Nuestro Rey reina desde el madero ensangrentado de la cruz, no reina sentado en un sillón cómodo y mullido, y no lo puede hacer, porque sus pies están clavados a la cruz, fijos al leño ensangrentado de la cruz, por un grueso, duro y frío clavo de hierro, que le provoca agudos dolores, al tiempo que le hace brotar ríos de su roja y Preciosísima Sangre, y lo hace para expiar nuestros pasos dados en dirección al pecado, en dirección al abismo de perdición, y en dirección contraria a la Casa del Padre. Dios nos creó con los pies, para que dirigiéramos nuestros pasos en la tierra, a la Casa del Padre, que en la tierra es la Iglesia, pero en vez de hacerlo, dirigimos nuestros pasos en dirección opuesta, en dirección al pecado, y por ese motivo, Nuestro Rey está con sus Sagrados Pies crucificados, para expiar por todas las veces en las que preferimos encaminarnos en la dirección opuesta a la salvación, para dirigirnos a las tinieblas y a la perdición.

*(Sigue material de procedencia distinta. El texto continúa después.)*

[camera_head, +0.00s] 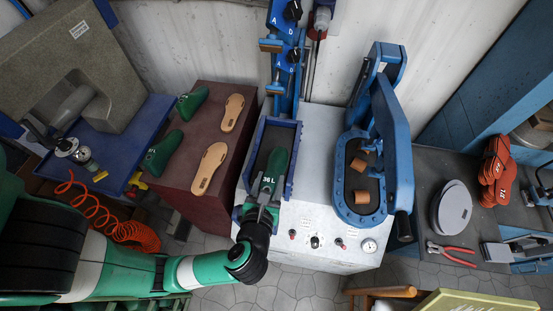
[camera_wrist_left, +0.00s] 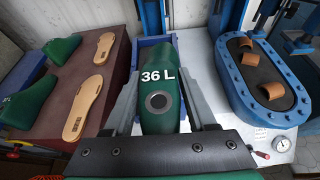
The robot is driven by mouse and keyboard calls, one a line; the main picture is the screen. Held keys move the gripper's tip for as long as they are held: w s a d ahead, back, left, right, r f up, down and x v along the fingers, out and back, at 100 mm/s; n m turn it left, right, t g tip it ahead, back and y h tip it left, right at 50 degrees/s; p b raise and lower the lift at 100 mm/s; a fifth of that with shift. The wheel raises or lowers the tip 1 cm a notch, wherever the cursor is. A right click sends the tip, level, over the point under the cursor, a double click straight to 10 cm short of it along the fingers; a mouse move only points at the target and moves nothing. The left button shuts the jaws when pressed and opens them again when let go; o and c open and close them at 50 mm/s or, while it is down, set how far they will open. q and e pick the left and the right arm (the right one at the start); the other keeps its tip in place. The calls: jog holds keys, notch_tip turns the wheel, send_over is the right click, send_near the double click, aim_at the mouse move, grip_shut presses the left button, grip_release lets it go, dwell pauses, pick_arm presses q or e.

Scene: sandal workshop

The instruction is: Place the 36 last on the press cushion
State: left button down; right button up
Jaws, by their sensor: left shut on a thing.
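The green last marked 36 L (camera_head: 277,165) is held in my left gripper (camera_head: 264,198), its toe pointing away over the blue press tray (camera_head: 251,150). In the left wrist view the last (camera_wrist_left: 158,75) fills the gap between the two grey fingers, with the label and a round hole facing up. My right gripper is not in view.
Two other green lasts (camera_head: 161,152) and two tan insoles (camera_head: 209,168) lie on the maroon table (camera_head: 239,97) to the left. A blue oval press (camera_head: 341,203) with brown pieces stands to the right. Blue press uprights (camera_head: 283,85) rise behind the tray. Knobs and a gauge (camera_head: 369,246) line the front.

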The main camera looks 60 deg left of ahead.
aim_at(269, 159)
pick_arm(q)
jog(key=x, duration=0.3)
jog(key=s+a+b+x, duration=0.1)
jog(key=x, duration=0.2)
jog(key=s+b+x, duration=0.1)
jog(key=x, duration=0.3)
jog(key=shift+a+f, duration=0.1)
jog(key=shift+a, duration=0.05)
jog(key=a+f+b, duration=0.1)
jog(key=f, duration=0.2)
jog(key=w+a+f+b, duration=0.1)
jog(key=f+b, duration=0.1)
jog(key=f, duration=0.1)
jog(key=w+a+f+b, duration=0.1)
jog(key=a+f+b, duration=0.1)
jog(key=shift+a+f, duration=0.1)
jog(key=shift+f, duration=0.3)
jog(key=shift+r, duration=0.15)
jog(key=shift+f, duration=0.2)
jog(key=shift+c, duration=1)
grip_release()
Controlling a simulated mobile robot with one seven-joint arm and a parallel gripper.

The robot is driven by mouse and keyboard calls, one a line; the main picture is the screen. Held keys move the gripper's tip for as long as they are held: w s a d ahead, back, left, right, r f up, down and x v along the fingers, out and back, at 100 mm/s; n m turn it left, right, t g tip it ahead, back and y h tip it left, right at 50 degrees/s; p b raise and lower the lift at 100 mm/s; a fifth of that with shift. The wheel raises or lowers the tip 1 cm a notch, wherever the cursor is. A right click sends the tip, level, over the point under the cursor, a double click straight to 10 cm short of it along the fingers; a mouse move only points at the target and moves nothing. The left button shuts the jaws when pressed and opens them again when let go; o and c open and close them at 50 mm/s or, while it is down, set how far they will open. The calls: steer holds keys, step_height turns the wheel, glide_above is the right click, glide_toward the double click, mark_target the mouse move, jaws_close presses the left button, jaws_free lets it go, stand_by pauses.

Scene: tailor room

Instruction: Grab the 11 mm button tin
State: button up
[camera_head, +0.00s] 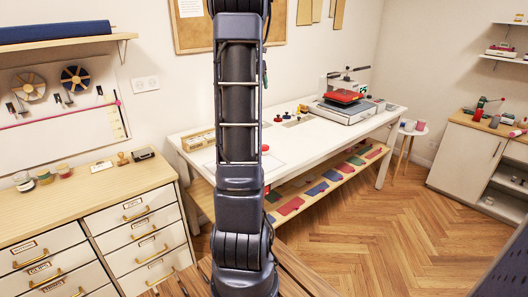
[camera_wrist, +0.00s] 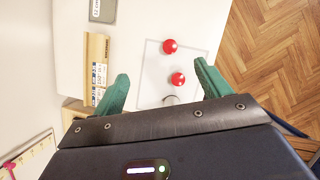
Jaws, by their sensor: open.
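My gripper (camera_wrist: 162,70) shows in the wrist view with two green fingers spread wide apart and nothing held between them. Beyond the fingertips, two round red objects lie on a white sheet with a thin outline: a farther one (camera_wrist: 170,46) and a nearer one (camera_wrist: 178,79). A thin grey curved edge shows just below them, close to the gripper body. No size marking is readable on the red objects, so I cannot tell which thing is the 11 mm button tin. In the head view a small red object (camera_head: 265,148) shows beside my arm, which hides part of the table.
A long white table (camera_head: 385,122) carries a wooden box (camera_head: 198,141) and a press with a red top (camera_head: 343,96). A shelf of coloured folded pieces (camera_head: 290,206) runs below. A drawer cabinet (camera_head: 140,187) stands left. The wooden floor (camera_head: 370,235) is clear at right.

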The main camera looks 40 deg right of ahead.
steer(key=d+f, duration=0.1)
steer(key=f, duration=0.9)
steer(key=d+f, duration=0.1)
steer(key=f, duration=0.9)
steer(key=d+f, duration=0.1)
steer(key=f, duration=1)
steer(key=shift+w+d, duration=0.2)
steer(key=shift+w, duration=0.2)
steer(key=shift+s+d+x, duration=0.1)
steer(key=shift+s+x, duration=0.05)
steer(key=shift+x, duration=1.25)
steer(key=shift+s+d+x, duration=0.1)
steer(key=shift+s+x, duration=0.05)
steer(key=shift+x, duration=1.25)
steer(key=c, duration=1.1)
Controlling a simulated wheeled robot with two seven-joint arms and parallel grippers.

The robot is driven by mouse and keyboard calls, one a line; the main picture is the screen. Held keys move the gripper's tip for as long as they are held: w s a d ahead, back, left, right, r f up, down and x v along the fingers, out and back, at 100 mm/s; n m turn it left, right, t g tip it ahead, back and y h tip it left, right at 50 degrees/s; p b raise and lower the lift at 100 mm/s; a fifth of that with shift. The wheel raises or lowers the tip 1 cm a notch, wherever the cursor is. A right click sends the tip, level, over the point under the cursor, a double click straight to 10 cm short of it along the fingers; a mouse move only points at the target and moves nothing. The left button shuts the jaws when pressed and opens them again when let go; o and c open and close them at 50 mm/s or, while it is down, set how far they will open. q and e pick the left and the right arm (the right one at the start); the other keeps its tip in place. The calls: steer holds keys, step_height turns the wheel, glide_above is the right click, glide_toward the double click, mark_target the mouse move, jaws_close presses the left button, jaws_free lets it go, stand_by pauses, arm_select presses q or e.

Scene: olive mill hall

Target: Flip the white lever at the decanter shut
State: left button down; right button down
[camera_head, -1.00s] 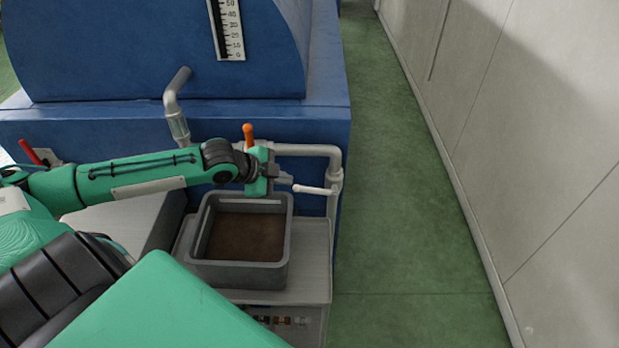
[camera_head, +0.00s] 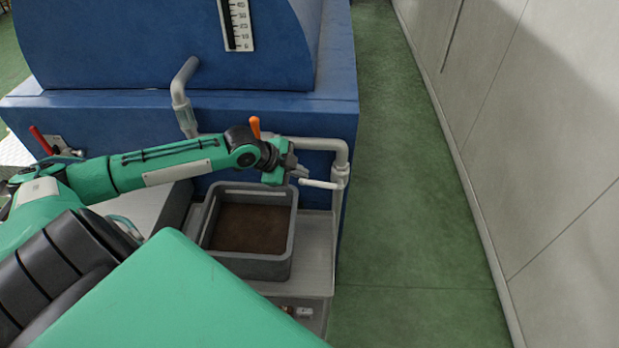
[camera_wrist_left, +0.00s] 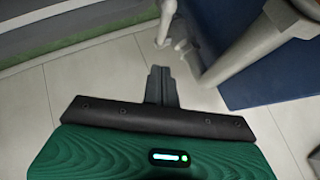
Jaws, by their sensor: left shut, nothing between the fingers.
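The white lever (camera_head: 318,184) sticks out to the left, nearly level, from the pale pipe (camera_head: 341,160) at the corner of the blue decanter (camera_head: 120,105). My left gripper (camera_head: 303,173) is shut and empty. Its fingertips are just left of and slightly above the lever's free end in the head view; I cannot tell whether they touch. In the left wrist view the shut fingers (camera_wrist_left: 161,86) point toward the pipe (camera_wrist_left: 255,45), with a pale rod, likely the lever (camera_wrist_left: 166,22), beyond them. My right gripper is not in view.
A grey crate (camera_head: 291,235) with brown contents stands on a shelf below my left gripper. An orange handle (camera_head: 255,127) rises behind my wrist, and a red lever (camera_head: 40,140) is at the left. The green floor (camera_head: 420,230) to the right is clear, bounded by a wall (camera_head: 540,130).

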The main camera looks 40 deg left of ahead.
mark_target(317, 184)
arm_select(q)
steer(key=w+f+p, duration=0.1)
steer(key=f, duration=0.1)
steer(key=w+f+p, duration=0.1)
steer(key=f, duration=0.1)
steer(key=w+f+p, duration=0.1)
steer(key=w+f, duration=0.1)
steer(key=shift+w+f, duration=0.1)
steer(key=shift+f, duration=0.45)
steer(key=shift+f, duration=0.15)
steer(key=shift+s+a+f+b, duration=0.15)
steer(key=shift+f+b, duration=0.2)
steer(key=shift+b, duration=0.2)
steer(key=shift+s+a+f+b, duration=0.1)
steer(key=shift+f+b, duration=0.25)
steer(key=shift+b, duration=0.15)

A este Rey Nuestro, el Hombre-Dios, que por salvarnos y llevarnos al cielo, reina desde el leño de la cruz, arrodillados y con el corazón contrito y humillado, le besamos sus pies ensangrentados y, por medio del Inmaculado Corazón de María, le entregamos nuestros corazones, y mientras hacemos el propósito de dar la vida antes de cometer un pecado mortal o venial deliberado, le decimos: “Te adoramos, oh Cristo, Hombre-Dios, Rey del Universo, que reinas desde el madero ensangrentado de la Cruz, y te bendecimos y te glorificamos y te damos gracias, porque por tu Santa Cruz, redimiste al mundo”.